The issue of poor telecare support is largely the fault of telecare and alarm providers (i.e. failing to upgrade their systems), but the reality is that around 1.8 million UK people use these vital systems and a more cross-industry approach has been adopted to tackle that. Often such users exist in rural and isolated areas, where mobile services may also go down during power cuts, but that’s another matter that Ofcom are separately examining (here).

Shortly after all this, in July 2024, Openreach introduce their new Prove Telecare Trial. This was a small volume field engineering trial with limited availability that had been designed to support ISPs and customers to “safely migrate” their fixed line telecare devices to modern broadband lines (FTTP, FTTC/SOGEA) with IP voice services.

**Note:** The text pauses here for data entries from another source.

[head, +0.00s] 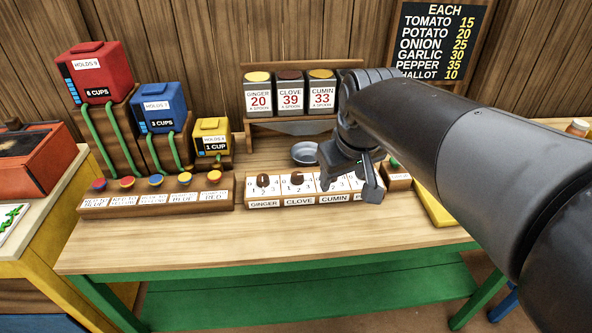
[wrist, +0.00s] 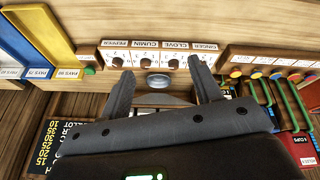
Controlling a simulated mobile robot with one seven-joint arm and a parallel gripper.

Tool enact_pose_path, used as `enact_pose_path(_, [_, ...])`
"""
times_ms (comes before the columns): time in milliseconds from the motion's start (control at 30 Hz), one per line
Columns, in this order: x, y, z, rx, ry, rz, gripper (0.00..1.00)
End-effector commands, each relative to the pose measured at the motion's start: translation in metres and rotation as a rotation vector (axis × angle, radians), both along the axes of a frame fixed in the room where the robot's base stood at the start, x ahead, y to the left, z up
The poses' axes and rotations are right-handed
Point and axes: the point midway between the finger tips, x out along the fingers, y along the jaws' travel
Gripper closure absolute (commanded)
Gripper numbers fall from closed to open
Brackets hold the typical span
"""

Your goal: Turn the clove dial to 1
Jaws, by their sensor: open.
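The clove dial (head: 297,179) is a small dark brown knob on a white numbered plate above the CLOVE label, second from the left on a low wooden panel (head: 250,203). It also shows upside down in the wrist view (wrist: 173,63), beyond my fingertips. Which number its pointer faces is too small to tell. My gripper (head: 350,187) is open and empty, with its fingers spread. In the head view it hangs over the panel's right part, right of the clove dial, and covers the cumin and pepper dials. It appears apart from the clove dial.
The ginger dial (head: 262,180) sits close on the left. A metal bowl (head: 305,153) stands behind the panel under the spice dispensers (head: 290,93). A row of coloured buttons (head: 157,181) is at left, below red, blue and yellow dispensers. The front tabletop (head: 260,240) is clear.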

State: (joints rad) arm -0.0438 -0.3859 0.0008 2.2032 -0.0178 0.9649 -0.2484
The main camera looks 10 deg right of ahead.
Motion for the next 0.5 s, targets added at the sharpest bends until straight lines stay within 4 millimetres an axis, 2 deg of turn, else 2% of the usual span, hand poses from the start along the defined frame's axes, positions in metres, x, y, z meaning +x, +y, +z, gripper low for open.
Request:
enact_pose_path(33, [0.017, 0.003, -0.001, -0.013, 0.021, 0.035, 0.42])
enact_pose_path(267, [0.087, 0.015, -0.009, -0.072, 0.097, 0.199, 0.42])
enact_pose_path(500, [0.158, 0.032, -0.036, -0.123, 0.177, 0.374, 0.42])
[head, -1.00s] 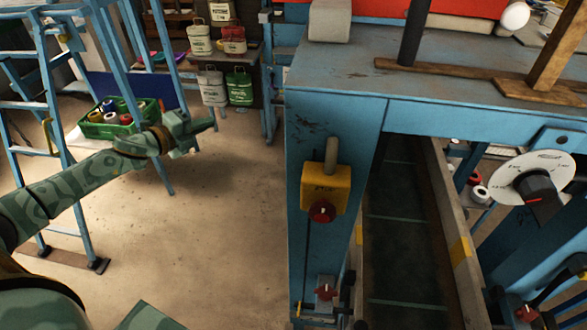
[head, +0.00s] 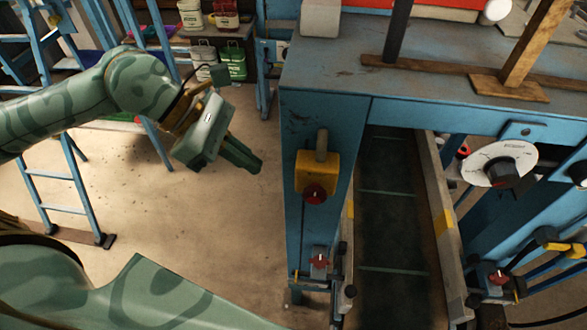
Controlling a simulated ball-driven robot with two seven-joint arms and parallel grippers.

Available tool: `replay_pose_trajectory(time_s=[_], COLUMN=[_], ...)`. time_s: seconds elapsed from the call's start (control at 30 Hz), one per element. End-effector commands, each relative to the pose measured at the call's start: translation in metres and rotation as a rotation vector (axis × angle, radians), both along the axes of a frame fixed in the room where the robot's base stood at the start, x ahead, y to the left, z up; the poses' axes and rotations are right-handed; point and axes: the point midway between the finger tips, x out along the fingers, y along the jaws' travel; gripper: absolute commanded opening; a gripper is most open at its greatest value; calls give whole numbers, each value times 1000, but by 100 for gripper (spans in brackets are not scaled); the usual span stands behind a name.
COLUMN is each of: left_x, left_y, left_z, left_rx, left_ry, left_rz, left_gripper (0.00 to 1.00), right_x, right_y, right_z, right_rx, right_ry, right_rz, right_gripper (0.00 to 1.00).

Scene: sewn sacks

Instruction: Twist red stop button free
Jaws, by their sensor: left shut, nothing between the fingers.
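The red stop button (head: 315,193) sits on the lower front of a yellow box (head: 316,172), which is fixed to the blue machine post. My left gripper (head: 255,166) is shut and empty, to the left of the post and apart from the button. Its fingers point down and to the right. Nothing hides the button. My right gripper is not in view.
The blue machine post (head: 300,120) stands right of my left gripper. A conveyor belt (head: 392,220) runs beside it. A smaller red knob (head: 319,261) sits lower on the post. A dial (head: 499,163) is at right. A blue ladder (head: 88,205) stands at left.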

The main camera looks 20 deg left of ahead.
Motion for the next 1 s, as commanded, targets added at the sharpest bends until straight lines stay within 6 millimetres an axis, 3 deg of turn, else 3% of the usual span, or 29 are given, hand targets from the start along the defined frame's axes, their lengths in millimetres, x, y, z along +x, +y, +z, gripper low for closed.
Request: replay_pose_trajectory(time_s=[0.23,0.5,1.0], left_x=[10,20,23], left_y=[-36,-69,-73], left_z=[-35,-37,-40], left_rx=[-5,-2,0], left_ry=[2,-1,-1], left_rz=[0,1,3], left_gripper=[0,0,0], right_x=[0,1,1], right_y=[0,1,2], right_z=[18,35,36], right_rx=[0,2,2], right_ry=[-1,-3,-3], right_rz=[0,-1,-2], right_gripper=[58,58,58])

The operator has today announced that they will expand this to a full pilot (here), which will run from 1st February 2025 to 31st August 2025.

Openreach Statement

This Pilot is testing a new Openreach field engineering SVR [Site Visit Reason] providing support to CPs [ISPs] to safely migrate their customers fixed line telecare devices to SOGEA and FTTP with new CP-provided IP voice services (VoIP).

The Pilot will test the systems, engineering training, on the day processes and procedures associated with migrating end customers’ fixed voice telecare device(s) safely to new IP broadband and VoIP services.

The Pilot will include a new reversion capability whereby in the scenario that the telecare device is found to be incompatible with the CP provided IP voice service, the Openreach engineer will fail the provision order and reconnect the phone and telecare device to the legacy voice service.

We assume the pilot includes the same stipulations as the previous trial, which required participating ISPs to have agreements in place with telecare providers to ensure that the telecare provider could arrange for a telecare engineer to be present with an Openreach engineer at the migration appointment (we’re querying this now). This was intended to ensure that the end customer is always left with a working telecare service.

Openreach and BT are separately also piloting a new SOTAP for Analogue product (here), which is a phone line service that does NOT require broadband to work and can harness modern networks to function like the older analogue service. But it’s currently unclear when the final product for this will become available.